Défense dans le monde - Les forces armées et la normalisation en Pologne
Le 31 décembre 1982, le général Jaruzelski a suspendu l’état de siège et libéré un grand nombre de personnes interpellées ou internées depuis un an. Parmi ceux qui sont restés privés de liberté figurent notamment sept des dirigeants du Comité d’autodéfense sociale (KOR).
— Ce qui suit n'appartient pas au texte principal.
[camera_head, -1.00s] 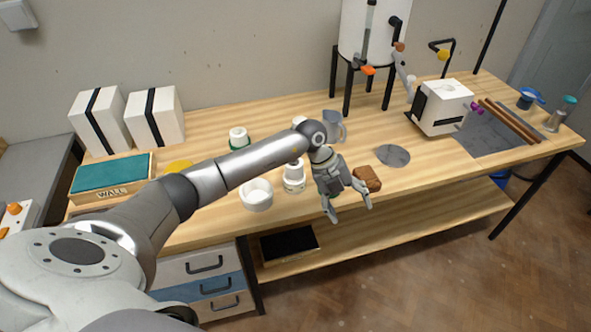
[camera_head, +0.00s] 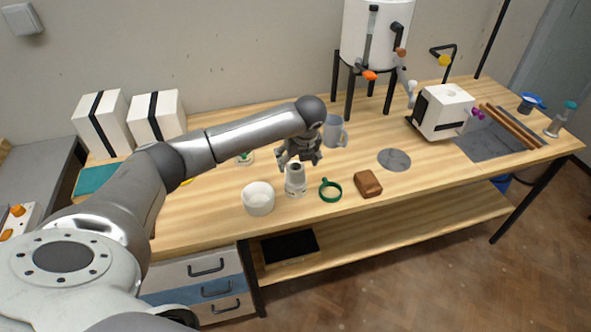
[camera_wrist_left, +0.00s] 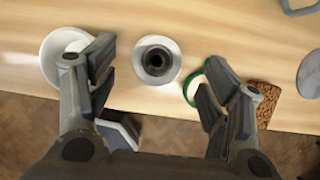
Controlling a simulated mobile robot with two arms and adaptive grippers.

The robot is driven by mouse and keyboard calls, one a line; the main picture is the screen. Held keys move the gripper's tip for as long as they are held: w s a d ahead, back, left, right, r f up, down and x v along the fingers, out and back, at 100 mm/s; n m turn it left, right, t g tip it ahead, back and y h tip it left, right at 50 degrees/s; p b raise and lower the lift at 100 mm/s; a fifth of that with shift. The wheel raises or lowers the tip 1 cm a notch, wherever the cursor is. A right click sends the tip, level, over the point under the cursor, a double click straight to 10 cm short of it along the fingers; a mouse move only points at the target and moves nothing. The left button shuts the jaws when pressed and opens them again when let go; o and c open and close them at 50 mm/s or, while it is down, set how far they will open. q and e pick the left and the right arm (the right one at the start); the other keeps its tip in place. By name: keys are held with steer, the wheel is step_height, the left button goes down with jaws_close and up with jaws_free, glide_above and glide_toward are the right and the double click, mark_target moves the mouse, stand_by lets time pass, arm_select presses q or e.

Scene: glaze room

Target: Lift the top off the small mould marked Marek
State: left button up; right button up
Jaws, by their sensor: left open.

Ces décisions traduisent sans doute la certitude du gouvernement d’être en mesure de maîtriser toute manifestation d’hostilité susceptible d’éclater dans le pays, mais également la reconnaissance du danger potentiel que continue de représenter l’opposition liée étroitement à la direction de Solidarité (Solidarnosc). Elles visent probablement aussi à essayer de désamorcer les principales critiques du monde occidental à l’égard des dirigeants de Varsovie. Mais elles ne peuvent en fait masquer une situation intérieure caractérisée par l’absence d’adhésion populaire, qui oblige le gouvernement polonais à prolonger son recours aux unités de la milice pour assurer un ordre public souvent menacé, et aux forces armées pour tenter de reconquérir les esprits.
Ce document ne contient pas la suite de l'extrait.